At the general debate at the 79th session of the General Assembly, Foreign Affairs Secretary Enrique Manalo raised the need to reform the concept of multilateralism that the UN embodies to enhance the organization’s ability to address international crises and meet global development goals.

Member states have adopted a so-called “Pact for the Future” which is wrapped in diplomatese but is an urgent call for the UN to reorient its agenda and processes as its presence is hardly felt as the world deals with conflicts in Ukraine, Gaza, Sudan, and recently in Lebanon.

Manalo’s statement, stripped of niceties, underscored the need for change since the UN remains “the only viable platform for collective action.”

A foreign relations expert said the UN is outdated, weak, and often ineffective.

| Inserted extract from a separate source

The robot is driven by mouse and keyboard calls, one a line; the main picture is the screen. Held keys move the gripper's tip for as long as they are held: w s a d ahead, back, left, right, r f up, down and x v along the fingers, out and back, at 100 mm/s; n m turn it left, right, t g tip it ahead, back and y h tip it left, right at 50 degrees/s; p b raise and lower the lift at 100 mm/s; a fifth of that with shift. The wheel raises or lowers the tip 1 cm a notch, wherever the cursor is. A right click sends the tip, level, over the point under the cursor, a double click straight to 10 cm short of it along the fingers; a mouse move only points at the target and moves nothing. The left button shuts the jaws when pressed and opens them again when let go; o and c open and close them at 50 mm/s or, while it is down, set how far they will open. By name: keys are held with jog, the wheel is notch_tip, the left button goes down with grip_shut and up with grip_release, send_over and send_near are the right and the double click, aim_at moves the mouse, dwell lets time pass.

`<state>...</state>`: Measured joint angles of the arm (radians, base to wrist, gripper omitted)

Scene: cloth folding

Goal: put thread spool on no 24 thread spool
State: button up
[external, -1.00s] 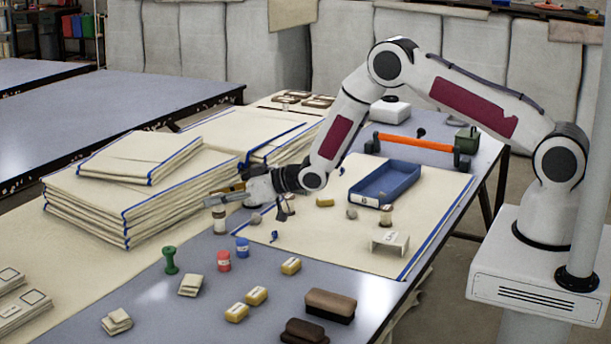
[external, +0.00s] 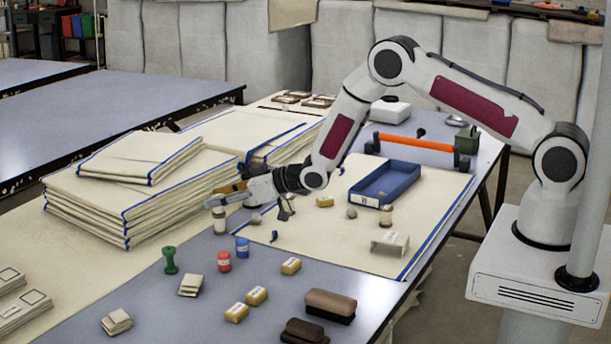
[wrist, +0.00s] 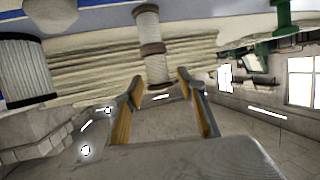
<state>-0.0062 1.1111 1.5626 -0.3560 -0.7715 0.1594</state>
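Two pale thread spools with brown ends stand one on the other on the table, in line. The wrist view is upside down, so the upper spool (wrist: 157,68) shows nearer my fingers and the lower spool (wrist: 147,25) nearer the top edge. In the external view the stack (external: 219,222) stands just below my gripper (external: 218,196). My gripper (wrist: 160,88) is open, with its fingers on either side of the upper spool's end and gaps showing. No number is readable on either spool.
Green (external: 170,261), red (external: 224,261) and blue (external: 242,248) spools stand in front. Folded cloth stacks (external: 130,200) lie close to the left. A blue tray (external: 408,180) lies to the right. A large dark-ended cylinder (wrist: 24,72) shows at the wrist view's left.

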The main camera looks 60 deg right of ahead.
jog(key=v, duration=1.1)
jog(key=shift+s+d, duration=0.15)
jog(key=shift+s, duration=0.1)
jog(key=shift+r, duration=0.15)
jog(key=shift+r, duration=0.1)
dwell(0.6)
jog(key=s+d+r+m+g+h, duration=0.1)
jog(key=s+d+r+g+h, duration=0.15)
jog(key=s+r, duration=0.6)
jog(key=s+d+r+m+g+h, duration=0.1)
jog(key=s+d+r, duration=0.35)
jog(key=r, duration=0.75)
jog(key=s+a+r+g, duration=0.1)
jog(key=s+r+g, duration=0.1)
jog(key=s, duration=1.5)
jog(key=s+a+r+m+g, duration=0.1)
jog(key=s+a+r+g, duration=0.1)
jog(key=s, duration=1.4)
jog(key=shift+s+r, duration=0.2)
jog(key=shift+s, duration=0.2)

But, he added, the alternatives, unfortunately, are even worse.

He shared Manalo’s view that the UN remains the sole place where the entire world is represented.

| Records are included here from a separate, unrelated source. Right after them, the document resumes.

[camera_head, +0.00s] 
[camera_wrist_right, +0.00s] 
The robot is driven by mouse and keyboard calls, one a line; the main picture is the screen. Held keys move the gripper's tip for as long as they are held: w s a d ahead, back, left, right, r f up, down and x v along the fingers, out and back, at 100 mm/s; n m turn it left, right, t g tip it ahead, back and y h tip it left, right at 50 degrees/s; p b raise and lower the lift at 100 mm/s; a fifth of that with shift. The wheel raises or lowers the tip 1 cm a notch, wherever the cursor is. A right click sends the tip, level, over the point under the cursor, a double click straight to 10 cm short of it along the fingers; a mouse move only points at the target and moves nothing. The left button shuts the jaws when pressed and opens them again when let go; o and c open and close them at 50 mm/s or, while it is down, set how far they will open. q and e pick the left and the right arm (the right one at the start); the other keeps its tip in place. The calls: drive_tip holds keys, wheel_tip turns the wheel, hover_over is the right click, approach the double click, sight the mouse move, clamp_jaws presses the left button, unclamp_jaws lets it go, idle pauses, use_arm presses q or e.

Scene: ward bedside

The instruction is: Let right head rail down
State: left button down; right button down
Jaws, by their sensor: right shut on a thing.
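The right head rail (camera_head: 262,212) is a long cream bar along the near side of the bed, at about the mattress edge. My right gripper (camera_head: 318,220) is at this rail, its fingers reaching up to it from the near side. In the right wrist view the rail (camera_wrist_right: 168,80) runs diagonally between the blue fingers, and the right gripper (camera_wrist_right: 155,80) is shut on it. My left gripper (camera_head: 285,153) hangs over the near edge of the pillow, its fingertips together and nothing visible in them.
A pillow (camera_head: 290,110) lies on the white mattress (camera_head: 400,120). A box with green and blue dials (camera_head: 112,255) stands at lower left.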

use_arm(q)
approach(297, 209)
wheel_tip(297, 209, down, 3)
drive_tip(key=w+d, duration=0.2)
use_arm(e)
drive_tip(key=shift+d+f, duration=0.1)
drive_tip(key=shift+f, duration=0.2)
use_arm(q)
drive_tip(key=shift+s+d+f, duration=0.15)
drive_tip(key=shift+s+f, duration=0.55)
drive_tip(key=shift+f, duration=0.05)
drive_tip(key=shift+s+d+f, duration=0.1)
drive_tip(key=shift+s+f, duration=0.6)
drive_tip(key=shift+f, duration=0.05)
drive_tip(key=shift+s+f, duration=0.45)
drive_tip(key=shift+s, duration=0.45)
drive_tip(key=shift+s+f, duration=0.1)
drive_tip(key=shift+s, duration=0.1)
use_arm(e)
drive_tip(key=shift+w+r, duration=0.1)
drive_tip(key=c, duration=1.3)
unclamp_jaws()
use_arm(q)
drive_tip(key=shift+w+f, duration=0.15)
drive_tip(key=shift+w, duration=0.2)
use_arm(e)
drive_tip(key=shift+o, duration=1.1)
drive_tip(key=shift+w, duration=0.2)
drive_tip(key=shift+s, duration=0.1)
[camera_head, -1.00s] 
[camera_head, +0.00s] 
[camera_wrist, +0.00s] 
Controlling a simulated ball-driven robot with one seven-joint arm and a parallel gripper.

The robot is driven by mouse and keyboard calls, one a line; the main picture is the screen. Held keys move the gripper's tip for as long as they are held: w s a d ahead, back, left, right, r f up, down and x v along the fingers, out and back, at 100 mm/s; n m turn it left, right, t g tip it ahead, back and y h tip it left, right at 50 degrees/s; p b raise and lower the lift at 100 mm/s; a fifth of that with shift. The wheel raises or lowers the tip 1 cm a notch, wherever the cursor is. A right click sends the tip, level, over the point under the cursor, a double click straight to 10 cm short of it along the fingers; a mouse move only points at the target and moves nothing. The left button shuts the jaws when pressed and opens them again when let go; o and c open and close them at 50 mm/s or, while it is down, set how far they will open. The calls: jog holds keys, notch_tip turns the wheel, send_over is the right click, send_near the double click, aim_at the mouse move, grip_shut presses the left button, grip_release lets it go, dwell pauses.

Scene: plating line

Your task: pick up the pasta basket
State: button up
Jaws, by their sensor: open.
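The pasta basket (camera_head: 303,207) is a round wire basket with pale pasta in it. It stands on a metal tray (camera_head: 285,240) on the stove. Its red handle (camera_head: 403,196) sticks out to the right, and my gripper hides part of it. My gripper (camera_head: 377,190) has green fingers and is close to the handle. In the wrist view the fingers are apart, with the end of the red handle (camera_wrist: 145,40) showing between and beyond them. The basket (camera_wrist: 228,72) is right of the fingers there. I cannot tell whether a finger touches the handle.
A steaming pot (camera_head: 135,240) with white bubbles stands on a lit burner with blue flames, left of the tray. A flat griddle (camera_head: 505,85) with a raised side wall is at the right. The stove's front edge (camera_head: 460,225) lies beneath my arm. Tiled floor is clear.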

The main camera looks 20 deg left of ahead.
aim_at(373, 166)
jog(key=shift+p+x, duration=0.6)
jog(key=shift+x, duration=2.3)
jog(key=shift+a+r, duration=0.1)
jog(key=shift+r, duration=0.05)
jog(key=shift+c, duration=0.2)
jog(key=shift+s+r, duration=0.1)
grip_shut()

He noticed, however, that many leaders have skipped the annual General Assembly in recent years.

“One reason is the existence of other major global forums such as the G20. But these bodies do not have the institutional or legal power that the UN has, especially via the Security Council,” he said.

Manalo, short of raising before the assembly a protest against China’s aggressive actions in the West Philippine Sea (WPS), expressed an unwavering commitment to the international rules-based system.

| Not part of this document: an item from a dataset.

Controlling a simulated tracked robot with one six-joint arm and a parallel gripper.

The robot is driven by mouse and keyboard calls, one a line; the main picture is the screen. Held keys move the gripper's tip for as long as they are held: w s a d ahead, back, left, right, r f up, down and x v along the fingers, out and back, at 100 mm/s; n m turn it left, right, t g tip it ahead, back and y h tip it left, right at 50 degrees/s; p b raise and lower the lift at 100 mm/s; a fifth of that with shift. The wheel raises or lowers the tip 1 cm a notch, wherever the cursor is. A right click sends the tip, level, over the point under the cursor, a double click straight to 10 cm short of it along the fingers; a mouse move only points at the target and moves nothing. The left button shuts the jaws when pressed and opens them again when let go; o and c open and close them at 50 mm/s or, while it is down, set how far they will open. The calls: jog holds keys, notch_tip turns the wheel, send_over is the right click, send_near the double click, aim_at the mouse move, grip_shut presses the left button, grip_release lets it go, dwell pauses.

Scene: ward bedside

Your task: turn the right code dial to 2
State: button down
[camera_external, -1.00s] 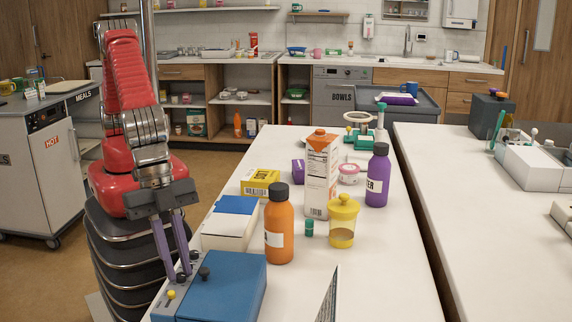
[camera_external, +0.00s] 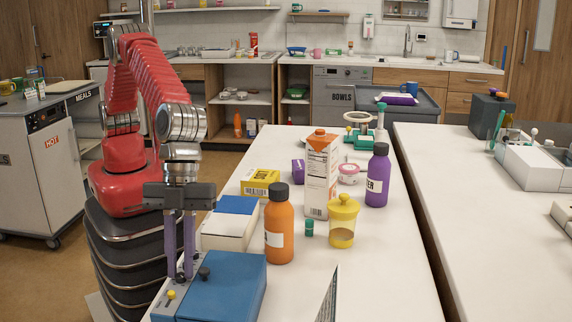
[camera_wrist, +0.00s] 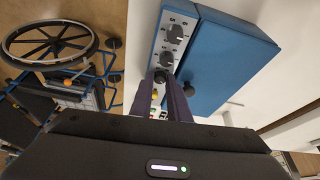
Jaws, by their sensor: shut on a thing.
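The blue lock box (camera_external: 228,287) lies at the near left end of the white table, with a pale panel along its left edge. In the wrist view the box (camera_wrist: 235,60) has a row of dark dials on this panel. The top dial (camera_wrist: 175,33) shows numbers around it, and another dial (camera_wrist: 166,57) sits below it. My gripper (camera_external: 180,275) points straight down at the panel, its purple fingers shut on the lowest dial (camera_wrist: 160,76), the right code dial. The fingers partly hide that dial, and its setting cannot be read.
A yellow knob (camera_external: 171,294) and a black knob (camera_external: 204,272) stand close to my fingers. A white-and-blue box (camera_external: 231,226) and an orange bottle (camera_external: 279,230) stand just behind the lock box. A wheelchair (camera_wrist: 55,60) is on the floor beside the table.

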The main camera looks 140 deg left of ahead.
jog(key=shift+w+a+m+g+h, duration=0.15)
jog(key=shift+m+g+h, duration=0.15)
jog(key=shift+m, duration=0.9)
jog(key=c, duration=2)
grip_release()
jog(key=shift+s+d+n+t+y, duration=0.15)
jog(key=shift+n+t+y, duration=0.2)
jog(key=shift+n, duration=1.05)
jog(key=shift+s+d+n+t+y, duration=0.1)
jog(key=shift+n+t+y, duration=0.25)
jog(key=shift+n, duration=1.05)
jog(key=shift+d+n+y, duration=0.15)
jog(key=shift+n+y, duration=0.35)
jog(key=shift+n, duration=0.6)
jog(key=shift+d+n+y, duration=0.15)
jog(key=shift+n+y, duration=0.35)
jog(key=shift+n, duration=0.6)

He said the rule of law must prevail for multilateralism to flourish amid current global challenges.

The country’s chief diplomat underscored that the 1982 UN Convention on the Law of the Sea and the binding 2016 Arbitral Award on the South China Sea constituted the foundation of the Philippines’ stand on the WPS.

The UN has avoided incensing China which holds a powerful financial sway over the organization. Beijing is the second biggest contributor to the UN, standing at 15.25 percent of the UN’s 2022 to 2024 budget cycle.

The UN’s obsolescence is also a heated topic when discussions turn to the Middle East conflict, particularly Israel’s unanswered call to reform the United Nations Relief and Works Agency (UNRWA) for Palestine Refugees in the Near East.

UNRWA employees were involved in the 7 October massacre but were exempted from prosecution by virtue of their immunity as United Nations employees.

Questions were raised on how an organization claiming to stand for humanitarian values could shelter those complicit in terror. “This is not just a failure of the UN, it’s a betrayal,” the foreign affairs expert said.

The terrorists in UNRWA are active facilitators of violence, hiding behind UN protections that were never meant to shield those responsible for atrocities.

“Immunity should be reserved for those committed to peace and neutrality — not for those aiding in acts of terrorism,” the expert added.

Nations with a hostile agenda brush aside the existence of the UN.

The argument is that if it cannot be held accountable for its actions, then the UN has no right to continue existing in its current form.

Another worry for the UN is that calls to defund it are getting as loud as the global discontent over its gross ineffectiveness.